▶ [Dataset section]

━━━

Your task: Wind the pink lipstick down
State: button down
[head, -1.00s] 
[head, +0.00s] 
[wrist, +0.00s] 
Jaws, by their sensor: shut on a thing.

━━━

▶ [Problem requirements] Extract the full listing above without alteration.

▶ [Response to this task]
Your task: Wind the pink lipstick down
State: button down
[head, -1.00s] 
[head, +0.00s] 
[wrist, +0.00s] 
Jaws, by their sensor: shut on a thing.

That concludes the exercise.